Data are not numbers but diagrams of surfaces, new landscapes of knowledge that open a vertiginous perspective over the world and society as a whole: the eye of the algorithm, or algorithmic vision. The accumulation of numbers by the Information Society has reached the point in which numbers themselves turn into space and create new topologies. The digital matrix eventually is morphing into a world of curves and waves leaving behind ‘bits’ and quantities.
 
As a symbolic and political form, the database is the new archive of power. Such a new datascape emerges as an extension of previous institutions of knowledge and power, although now under the complex and heavy rule of mathematics: see the PredPol algorithms used by the police in all the major US cities. If a Foucault of the 20th century could speak the same language of the institutional archives, a Foucault of the 21st century would require a heavy technical training to access such databases.
 
Algorithmic vision is about the understanding of vast datasets according to a specific vector: it may be about common patterns of behavior in social media, suspicious keywords in surveillance networks, buying and selling tendencies in stock markets or the oscillation of temperature in a given region of the planet. The eye of the algorithm blindly records emerging properties and forecasts new tendencies. Such procedures of computation are pretty repetitive and robotic and they generally operate along two main functions: pattern recognition and anomaly detection. The two epistemic poles of pattern and anomaly are the two sides of the same coin of algorithmic governance. An unexpected anomaly can be detected only against the ground of a pattern regularity. And conversely a pattern emerges only through the median equalization of different tendencies.
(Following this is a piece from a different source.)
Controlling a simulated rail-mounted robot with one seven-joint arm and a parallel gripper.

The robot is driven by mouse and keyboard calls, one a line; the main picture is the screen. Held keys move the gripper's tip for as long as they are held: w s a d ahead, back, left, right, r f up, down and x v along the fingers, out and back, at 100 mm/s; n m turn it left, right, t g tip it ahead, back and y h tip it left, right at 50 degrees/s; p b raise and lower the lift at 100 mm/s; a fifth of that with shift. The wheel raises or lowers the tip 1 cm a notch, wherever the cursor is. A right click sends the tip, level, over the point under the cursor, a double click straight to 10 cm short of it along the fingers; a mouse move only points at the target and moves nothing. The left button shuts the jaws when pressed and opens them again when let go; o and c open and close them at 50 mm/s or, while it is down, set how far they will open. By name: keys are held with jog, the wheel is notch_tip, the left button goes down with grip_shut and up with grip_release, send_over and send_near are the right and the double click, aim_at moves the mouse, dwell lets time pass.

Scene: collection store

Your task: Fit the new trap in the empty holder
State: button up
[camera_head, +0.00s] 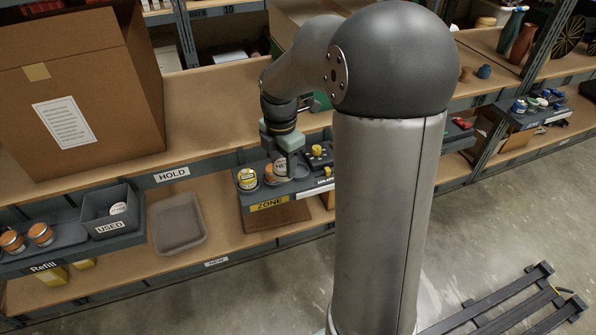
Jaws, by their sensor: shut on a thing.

Here mathematics starts to resound immediately as the new epistemology of power. A new collective geography opens to colonization.
 
“Because machines are in a position to articulate statements and record states of fact at the rhythm of the nanosecond and, perhaps tomorrow, the picosecond does not mean that they are diabolical powers that threaten to dominate man. In fact, people are all the less justified in turning away from machines given that, after all, they are nothing other than hyperdeveloped and hyperconcentrated forms of certain aspects of human subjectivity and, let us emphasize, precisely not those aspects that polarize humans into relations of domination and power.”
— Félix Guattari, Schizoanalytic Cartographies, 1989.